Once these image features are computed, for each observation, three histogram features are generated. For my implementation, you cannot specify a bin size, which mirrors the source work, however the histogram widths differ. The H histogram has a width of 361, to account for 361 Hue values (Hue is measured as an angle), and the Saturation and Value histograms have a width of 101, since their values are scaled in this range.

The clustering process is the same as defined above, with each feature triple that represents the image being compared to each of the K means to determine the best cluster, and the process iterating until the centroids/means converge. \However, the key difference is that Euclidean distance is not used as the measure of similarity/closeness, a custom similarity index is used instead. This is defined in the above article, with the only difference in implemention being that means of the histograms are used when working out the individual similarity components. Addtionally since the image is not partioned into blocks, only one overall similarity measure is required.
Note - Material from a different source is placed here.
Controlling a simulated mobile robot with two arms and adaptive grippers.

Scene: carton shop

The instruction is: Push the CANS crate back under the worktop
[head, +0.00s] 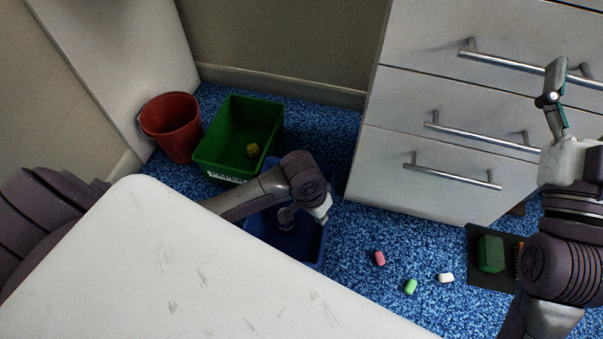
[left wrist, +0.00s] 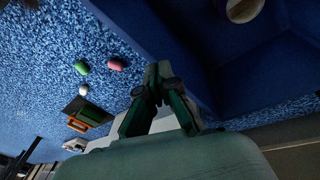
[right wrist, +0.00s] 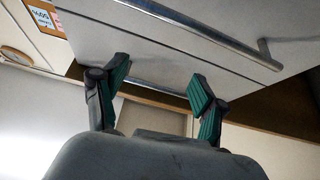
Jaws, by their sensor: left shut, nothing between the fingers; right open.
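The blue crate (head: 312,246) stands on the blue carpet, partly hidden by the edge of the white worktop (head: 190,265) and by my left arm. No label shows on it, so I cannot read CANS. In the left wrist view the crate (left wrist: 245,85) fills the upper right, with a round beige-rimmed object (left wrist: 242,9) in it. My left gripper (head: 322,212) is shut and empty at the crate's right side; it also shows in the left wrist view (left wrist: 158,72). I cannot tell if it touches the wall. My right gripper (head: 557,97) is open and empty before the drawers.
A green crate (head: 211,155) with a partly hidden label and a yellow lump stands behind the blue one, beside a red bucket (head: 173,127). Grey drawers (head: 440,150) stand at the right. A red (head: 379,258), a green (head: 411,286) and a white piece (head: 445,277) lie on the carpet.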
The HSV feature triple is also weighted using the same weights as the article, with 0.25 for H, 0.05 for S, and V being excluded. The idea behind this is that humans are more perceptive to hue.

This feature implementation was found not to converge, so the clusterer runs for a set number of iterations (50). The results also indicate that there is no real increase in clustering accuracy, with runs often producing poorer clustering results. The computation time is also much longer than using the Greyscale/RGB features.